Das Resultat: Grundsätzlich kann auch EU-ausländische Körperschaftsteuer auf die deutsche Steuerschuld (ESt oder KSt) angerechnet werden; sonst läge ein Verstoß gegen die Kapitalverkehrsfreiheit vor. § 36 Abs. 2 EStG wurde entsprechend geändert.

Problem des Nachweises

Allerdings wird für eine Anrechnung eine ordnungsgemäße KSt-Bescheinigung der ausschüttenden ausländischen Gesellschaft oder ein vergleichbarer anderer Nachweis gefordert. Nicht ausreichend ist jedenfalls eine aus dem KStG abgeleitete Bescheinigung einer Bank. In der Praxis werden die Nachweisanforderungen in vielen Fällen eine nahezu unüberwindbare Hürde darstellen. Doch im Detail herrscht nach wie vor Unklarheit, welche konkreten materiell-rechtlichen Anforderungen an den Nachweis der körperschaftsteuerlichen Vorbelastung der empfangenen ausländischen Dividende zu stellen sind. Dies wird derzeit auf Bundesebene erörtert.

Fallgruppen

Lediglich Anträge auf Anrechnung ausländischer Körperschaftsteuer, die ggf. bereits aus verfahrensrechtlichen Gründen abgelehnt werden können, werden entsprechend den folgenden 3 Fallgruppen entschieden.

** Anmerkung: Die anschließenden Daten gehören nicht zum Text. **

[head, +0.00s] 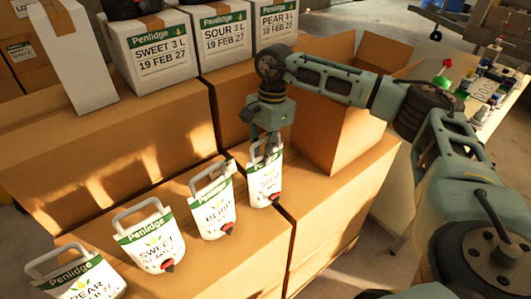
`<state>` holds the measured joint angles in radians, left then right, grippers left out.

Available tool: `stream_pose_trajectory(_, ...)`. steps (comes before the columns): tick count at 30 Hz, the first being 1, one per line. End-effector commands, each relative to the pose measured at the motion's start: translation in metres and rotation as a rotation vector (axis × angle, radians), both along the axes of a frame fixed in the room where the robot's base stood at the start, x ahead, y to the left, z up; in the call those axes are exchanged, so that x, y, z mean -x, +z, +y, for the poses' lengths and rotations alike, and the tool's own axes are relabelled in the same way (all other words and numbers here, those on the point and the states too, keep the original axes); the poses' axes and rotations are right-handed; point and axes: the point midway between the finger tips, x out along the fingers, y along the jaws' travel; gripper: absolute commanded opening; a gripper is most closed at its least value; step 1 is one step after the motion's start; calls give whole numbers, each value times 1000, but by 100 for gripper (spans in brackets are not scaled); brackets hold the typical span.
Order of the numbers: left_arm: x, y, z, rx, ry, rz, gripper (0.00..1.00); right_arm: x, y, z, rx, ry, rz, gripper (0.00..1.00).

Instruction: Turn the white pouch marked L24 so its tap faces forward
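Several white pouches with green "Penlidge" bands and grey handles stand in a row on cardboard boxes. The rightmost pouch (266,187) is directly below my right gripper (268,153), whose fingers point down at its handle and top edge. I cannot tell whether they grip it. A dark tap shows at its lower right. Left of it are another pouch (213,212), a pouch reading "SWEET" (154,238) and one reading "PEAR" (90,284), cut by the frame's edge. The middle two have red-and-black taps low on their fronts. I cannot read L24 on any pouch. My left gripper is out of view.
White cartons reading "SWEET 3 L" (152,55), "SOUR 3 L" (217,38) and "PEAR 1 L" (276,22) stand behind on brown boxes. An open cardboard box (340,125) is close to the right of my gripper. A table (490,115) with bottles is at the far right.

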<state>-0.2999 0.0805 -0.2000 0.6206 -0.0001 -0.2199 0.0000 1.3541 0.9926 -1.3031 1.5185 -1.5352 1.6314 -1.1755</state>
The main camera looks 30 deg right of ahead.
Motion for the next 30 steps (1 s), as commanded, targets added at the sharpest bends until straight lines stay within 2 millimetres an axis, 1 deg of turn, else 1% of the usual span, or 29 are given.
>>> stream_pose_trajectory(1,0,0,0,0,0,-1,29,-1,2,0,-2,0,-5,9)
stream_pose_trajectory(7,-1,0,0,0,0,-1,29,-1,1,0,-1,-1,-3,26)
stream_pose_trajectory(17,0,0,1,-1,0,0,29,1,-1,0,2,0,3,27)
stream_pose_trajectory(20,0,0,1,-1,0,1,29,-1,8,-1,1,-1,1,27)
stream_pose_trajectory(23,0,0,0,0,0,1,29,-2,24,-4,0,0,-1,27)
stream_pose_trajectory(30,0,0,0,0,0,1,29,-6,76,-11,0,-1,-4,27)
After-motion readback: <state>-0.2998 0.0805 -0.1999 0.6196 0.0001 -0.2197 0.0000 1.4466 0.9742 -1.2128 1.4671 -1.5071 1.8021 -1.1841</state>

  • Fallgruppe 1 - Anträge in bestandskräftigen und nicht bestandskräftigen Fällen bis einschließlich VZ 1995: Wurde der Antrag nach Eintritt der Zahlungsverjährung gestellt, ist der Antrag abzulehnen. Im Übrigen erfolgt eine Ablehnung, wenn nur solche Umstände vorgetragen werden, die im Rechtsmittelverfahren hätten geltend gemacht werden können. Ist beides nicht gegeben, käme grundsätzlich eine Anrechnung in Betracht; jedoch werden solche Anträge momentan nicht entschieden. Es wird die weitere Erörterung zur Frage der konkreten materiell-rechtlichen Anforderungen an den Nachweis der körperschaftsteuerlichen Vorbelastung abgewartet.
  • Fallgruppe 2 - Anträge bei nicht bestandskräftiger Steuerfestsetzung ab VZ 1996: Diese Anträge werden derzeit generell zurückgestellt bis die Frage der materiell-rechtlichen Anforderungen an den Nachweis geklärt ist.
  • Fallgruppe 3 - Anträge bei bestandskräftiger Steuerfestsetzung ab VZ 1996: Ist bereits Festsetzungsverjährung eingetreten, wird der Antrag als unbegründet abgelehnt. Ein Antrag auf schlichte Änderung (§ 172 Abs. 1 Satz 1 Nr. 2a AO) wird ebenfalls abgelehnt unter Hinweis auf das Urteil des BFH v. 27.7.1982, VII R 30/80. Dem soll die Rechtsprechung des EuGH Rs. Kühne & Heitz NV, C-453/00 nicht entgegenstehen. Ist noch keine Festsetzungsverjährung eingetreten, ist § 173 AO zu prüfen. Dabei scheitert eine Änderung einer Steuerfestsetzung vor dem 6.3.2007 an der Rechtserheblichkeit der Tatsachen oder Beweismittel. Diese lag für die Nachweise für ausländische Körperschaftsteuer erst mit Ergehen des EuGH-Urteils v. 6.3.2007 (Meilicke I) vor. Käme eine Änderung nach § 173 AO in Betracht, ist über den Antrag momentan nicht zu entscheiden bis die Nachweisfrage geklärt ist.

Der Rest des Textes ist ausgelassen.